統計不正の背景にある”デジタル軽視”の罪
12月末に厚生労働省が実施している毎月勤労統計調査が不適切だったことが発覚して以降、経済産業省の石油統計速報値など、他の統計でも誤りや不正があったことが明らかになってきています。厚生労働省の調査では、「規模500人以上事業所は全数調査」のはずが東京では約3分の1の500件の抽出調査となっていました。
民間企業では当たり前に行われている「デジタル化」をすることで、紙ベースと比べて、データの保管や不正の発見も容易になるメリットがあります。
今後、政府は統計制度に関するガバナンスを確立し、これまでの統計による判断を見直す必要があります。

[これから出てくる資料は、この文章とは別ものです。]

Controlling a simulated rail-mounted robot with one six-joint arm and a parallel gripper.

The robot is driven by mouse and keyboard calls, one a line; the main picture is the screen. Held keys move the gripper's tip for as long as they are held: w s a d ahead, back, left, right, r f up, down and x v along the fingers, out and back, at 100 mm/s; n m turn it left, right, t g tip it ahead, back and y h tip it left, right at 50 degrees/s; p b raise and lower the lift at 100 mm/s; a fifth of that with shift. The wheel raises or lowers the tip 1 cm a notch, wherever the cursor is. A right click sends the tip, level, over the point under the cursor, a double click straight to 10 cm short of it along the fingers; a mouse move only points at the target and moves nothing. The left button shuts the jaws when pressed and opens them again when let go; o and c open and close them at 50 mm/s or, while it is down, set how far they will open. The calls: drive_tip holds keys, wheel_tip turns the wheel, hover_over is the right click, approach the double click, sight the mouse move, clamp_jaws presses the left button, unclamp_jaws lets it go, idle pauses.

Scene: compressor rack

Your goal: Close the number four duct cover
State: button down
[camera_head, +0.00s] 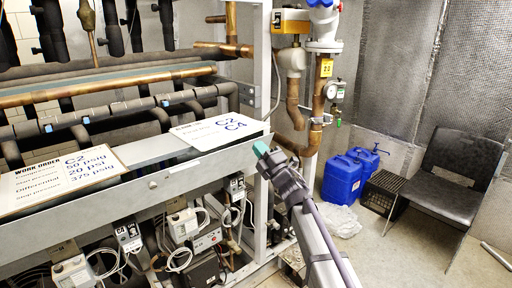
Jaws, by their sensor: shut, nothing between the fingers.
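My gripper (261,149) is shut and empty, its teal tips raised in front of the rack's right end. In the picture it lies just right of a white card marked C2 and C4 (222,128). The card rests on a long grey rail (160,180), which looks like a duct along the rack's front. A second work-order card marked C2 (60,178) lies on the same rail at the left. I cannot make out a cover marked four or tell whether any cover is open.
Copper pipes (110,85) run behind the rail. Control boxes (190,225) with looped cables hang below it. A valve pipe (318,95) stands behind my gripper.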

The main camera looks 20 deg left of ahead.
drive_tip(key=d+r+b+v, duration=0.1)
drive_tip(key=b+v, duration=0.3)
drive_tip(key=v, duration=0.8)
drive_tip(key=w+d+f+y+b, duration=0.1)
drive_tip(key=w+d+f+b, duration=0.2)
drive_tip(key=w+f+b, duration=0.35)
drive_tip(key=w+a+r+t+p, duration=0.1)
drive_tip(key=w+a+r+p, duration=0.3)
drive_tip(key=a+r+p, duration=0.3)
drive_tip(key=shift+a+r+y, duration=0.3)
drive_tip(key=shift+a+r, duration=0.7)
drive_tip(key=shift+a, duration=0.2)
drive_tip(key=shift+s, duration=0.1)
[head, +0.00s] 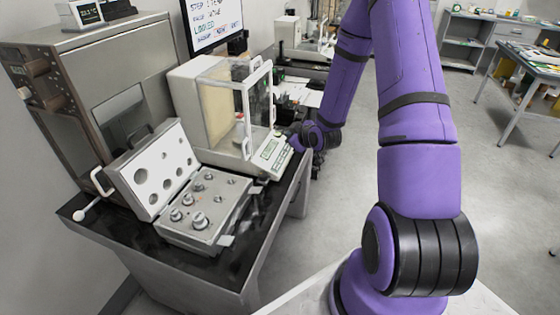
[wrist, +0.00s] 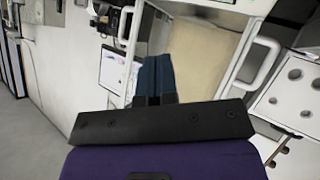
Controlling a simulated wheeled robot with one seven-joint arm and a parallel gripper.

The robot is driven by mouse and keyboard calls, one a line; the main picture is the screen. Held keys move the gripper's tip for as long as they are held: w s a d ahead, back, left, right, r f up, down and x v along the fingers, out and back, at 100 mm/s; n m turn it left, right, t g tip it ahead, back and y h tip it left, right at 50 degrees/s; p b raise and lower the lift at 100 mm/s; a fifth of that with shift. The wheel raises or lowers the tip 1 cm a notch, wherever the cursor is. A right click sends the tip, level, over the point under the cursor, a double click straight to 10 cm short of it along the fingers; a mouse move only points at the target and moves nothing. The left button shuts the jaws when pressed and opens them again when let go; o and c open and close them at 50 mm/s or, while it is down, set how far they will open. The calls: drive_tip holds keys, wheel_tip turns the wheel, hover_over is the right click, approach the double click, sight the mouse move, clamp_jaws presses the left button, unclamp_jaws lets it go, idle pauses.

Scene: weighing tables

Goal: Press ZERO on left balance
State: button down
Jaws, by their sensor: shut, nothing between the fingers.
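The near balance (head: 200,105), the left one in the head view, is a pale box with a clear-walled weighing chamber. Its sloped front panel (head: 268,158) has a small lit display and keys; the key labels are too small to read. My gripper (head: 294,140) is at the right end of this panel, partly hidden by my wrist, and I cannot tell whether it touches a key. In the wrist view, my gripper's dark blue fingers (wrist: 155,58) are together and empty, in front of the balance's beige chamber (wrist: 200,60). The keys are hidden there.
An open weight case (head: 205,208) with metal weights stands left of the balance on the black-topped table (head: 75,208). A second balance (head: 290,35) stands farther back, near a monitor (head: 213,22). Papers (head: 305,95) lie behind my gripper.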

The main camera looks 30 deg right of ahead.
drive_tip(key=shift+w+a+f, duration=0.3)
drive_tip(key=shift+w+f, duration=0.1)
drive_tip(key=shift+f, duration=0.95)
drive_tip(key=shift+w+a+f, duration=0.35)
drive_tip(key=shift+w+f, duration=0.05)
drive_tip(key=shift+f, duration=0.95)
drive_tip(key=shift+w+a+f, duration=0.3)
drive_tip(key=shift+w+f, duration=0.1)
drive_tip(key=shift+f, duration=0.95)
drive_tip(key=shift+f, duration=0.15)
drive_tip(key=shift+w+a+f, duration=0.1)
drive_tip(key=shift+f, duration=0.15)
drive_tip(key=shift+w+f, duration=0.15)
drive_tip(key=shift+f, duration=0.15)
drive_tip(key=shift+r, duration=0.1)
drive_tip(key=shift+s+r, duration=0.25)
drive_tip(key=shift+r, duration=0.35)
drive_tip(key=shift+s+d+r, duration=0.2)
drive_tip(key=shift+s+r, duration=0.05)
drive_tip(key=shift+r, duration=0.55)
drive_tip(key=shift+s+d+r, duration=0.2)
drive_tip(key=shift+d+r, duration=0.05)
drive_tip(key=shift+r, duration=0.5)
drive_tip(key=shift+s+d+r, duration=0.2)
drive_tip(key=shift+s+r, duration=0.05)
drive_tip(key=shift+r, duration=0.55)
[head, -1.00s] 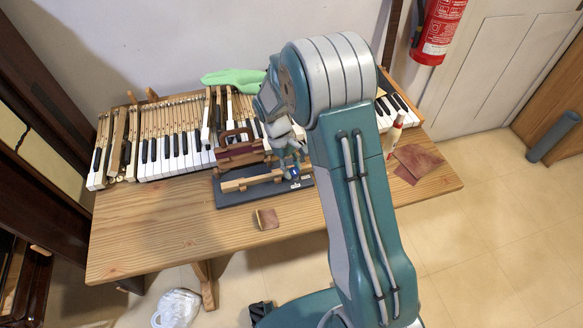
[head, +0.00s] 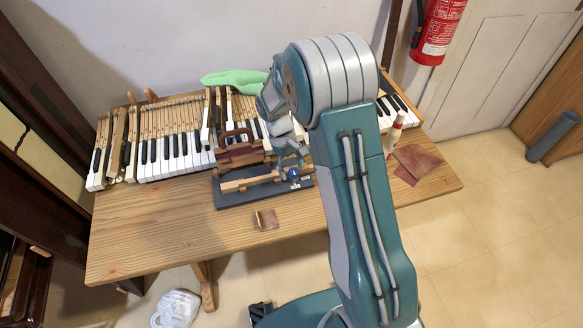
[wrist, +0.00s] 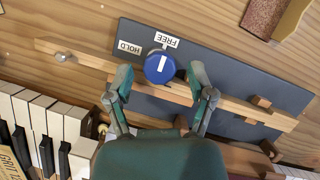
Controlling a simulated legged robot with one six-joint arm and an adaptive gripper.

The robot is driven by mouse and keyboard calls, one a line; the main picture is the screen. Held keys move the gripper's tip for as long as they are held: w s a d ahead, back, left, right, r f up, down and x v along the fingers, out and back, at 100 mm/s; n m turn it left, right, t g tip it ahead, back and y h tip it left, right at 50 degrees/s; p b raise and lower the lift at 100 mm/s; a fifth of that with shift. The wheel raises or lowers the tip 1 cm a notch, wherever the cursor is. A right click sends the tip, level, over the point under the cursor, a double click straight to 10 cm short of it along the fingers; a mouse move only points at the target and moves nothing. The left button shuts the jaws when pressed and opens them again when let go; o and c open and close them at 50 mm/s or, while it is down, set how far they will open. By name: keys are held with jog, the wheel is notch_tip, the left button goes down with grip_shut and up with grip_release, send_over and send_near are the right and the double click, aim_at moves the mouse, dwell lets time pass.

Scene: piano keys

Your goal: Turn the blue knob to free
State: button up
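The blue knob (wrist: 160,67) has a white line on top and sits on a dark grey board (wrist: 225,75). Its white line runs nearly up and down in the wrist view, its upper end towards the FREE label (wrist: 167,40). The HOLD label (wrist: 130,47) lies up and left of the knob. My gripper (wrist: 161,77) is open, with one finger either side of the knob and a gap to each. In the head view the knob (head: 294,174) shows just below my gripper (head: 290,155), which appears clear of it.
A wooden rail (wrist: 85,60) runs along the board beside the knob. Piano keys (head: 165,150) lie behind on the wooden table (head: 150,225). The table's front left is clear.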

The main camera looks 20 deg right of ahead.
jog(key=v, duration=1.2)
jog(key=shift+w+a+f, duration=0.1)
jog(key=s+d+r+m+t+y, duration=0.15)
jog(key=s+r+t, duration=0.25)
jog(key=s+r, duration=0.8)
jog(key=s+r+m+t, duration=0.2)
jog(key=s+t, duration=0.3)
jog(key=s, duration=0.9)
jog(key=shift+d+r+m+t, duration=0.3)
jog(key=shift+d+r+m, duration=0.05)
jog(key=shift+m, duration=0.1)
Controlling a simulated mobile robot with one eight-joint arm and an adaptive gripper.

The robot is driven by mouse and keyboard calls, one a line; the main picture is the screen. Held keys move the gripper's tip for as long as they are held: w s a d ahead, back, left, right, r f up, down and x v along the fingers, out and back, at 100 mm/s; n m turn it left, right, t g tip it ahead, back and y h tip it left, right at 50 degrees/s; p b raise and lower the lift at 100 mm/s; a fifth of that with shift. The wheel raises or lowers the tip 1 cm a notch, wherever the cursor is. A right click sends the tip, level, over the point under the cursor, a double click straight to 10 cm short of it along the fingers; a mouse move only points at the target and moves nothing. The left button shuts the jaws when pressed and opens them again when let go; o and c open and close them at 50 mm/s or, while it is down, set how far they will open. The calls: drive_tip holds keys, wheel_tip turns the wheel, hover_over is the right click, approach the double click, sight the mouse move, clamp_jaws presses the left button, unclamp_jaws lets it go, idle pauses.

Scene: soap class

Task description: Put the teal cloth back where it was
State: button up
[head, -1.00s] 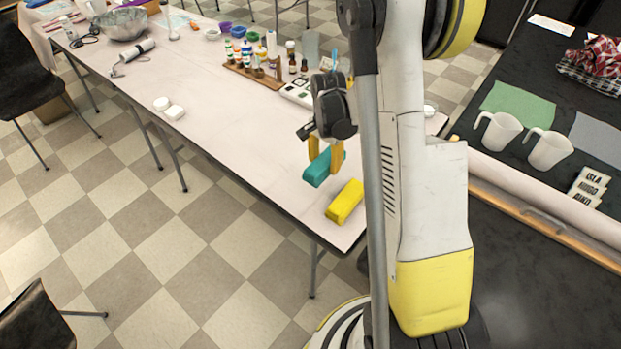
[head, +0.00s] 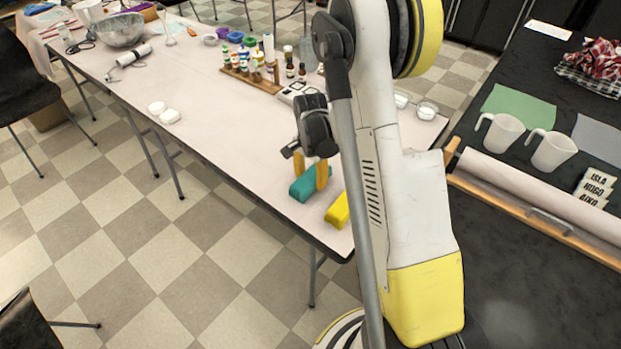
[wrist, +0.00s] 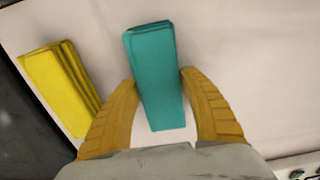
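The teal cloth (head: 304,187) is a folded, block-shaped piece at the near edge of the white table, left of the yellow block. My gripper (head: 322,176) is over it with its yellow fingers pointing down. In the wrist view the teal cloth (wrist: 155,75) lies between my gripper's fingertips (wrist: 160,80), which press against its two long sides. I cannot tell whether its underside touches the table or is slightly above it.
The yellow block (wrist: 62,85) lies close beside the teal cloth; my arm partly hides it in the head view. White dishes (head: 163,112) stand farther left on the table (head: 225,130). A wooden rack of bottles (head: 250,75) is behind. Bare table lies between.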

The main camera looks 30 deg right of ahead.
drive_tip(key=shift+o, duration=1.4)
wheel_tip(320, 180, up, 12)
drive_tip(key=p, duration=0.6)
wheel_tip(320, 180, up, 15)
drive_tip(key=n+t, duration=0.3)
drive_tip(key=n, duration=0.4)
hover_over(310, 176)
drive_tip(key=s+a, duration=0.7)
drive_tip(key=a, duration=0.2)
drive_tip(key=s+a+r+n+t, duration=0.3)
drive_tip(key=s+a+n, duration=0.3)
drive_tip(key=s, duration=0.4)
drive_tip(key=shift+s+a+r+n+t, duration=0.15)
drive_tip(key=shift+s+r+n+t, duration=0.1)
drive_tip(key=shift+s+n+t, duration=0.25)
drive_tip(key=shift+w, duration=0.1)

引用:https://president.jp/articles/-/27563
参考:統計不正、段階を追って悪質化・・・問題の本質を分けて考える必要
─ YODOQの見方───────────────────────────
この騒動では、調査を不正に行っていたこと、また不正を隠蔽したことが問題になっています。
しかし不正を行っていなくても、調査の仕方や見せ方次第で、結果や印象が変わってしまうことも少なくありません。
たとえばテレビや広告などで提示されるアンケート結果では、制作側が欲しい結果をもらえるように、そもそも調査対象を絞っていたり、回答を誘導するような問いかけでアンケートしていることもあります。
調査において回答に偏りを生じさせる要因となるものをバイアスと言い、特に、本来無作為に選ぶべき標本(サンプル)に偏りを起こしてしまうものをサンプリングバイアス(選択バイアス)と言います。
データを用いて表やグラフを作る場合には、基本的に調査対象や方法が注記されていますので、そこから本当に正しく調査されているのかを判断することができます。
参考:データはウソをつく―科学的な社会調査の方法 (ちくまプリマー新書)
また、データの見せ方で印象を変えることもできます。
×見せたい数値を3Dグラフにして視覚的に大きく見せる
×年代によって調査人数が違うのに、年代ごとの割合を計算する
そもそも不正な調査だった場合は、不正を判断することは難しいですが、見せ方の問題であれば、見る側が注意することで防ぐことができます。
データやグラフだけを見て判断するのではなく、元になった調査や表示のさせ方にも注意してみてください。
─ 補足 ──────────────────────────────
毎月勤労統計
雇用や給与、労働時間の変動を調べる国の重要な統計。現金給与の額や、物価変動の影響を差し引いた実質賃金などが含まれ、国内総生産(GDP)の算出にも用いられる。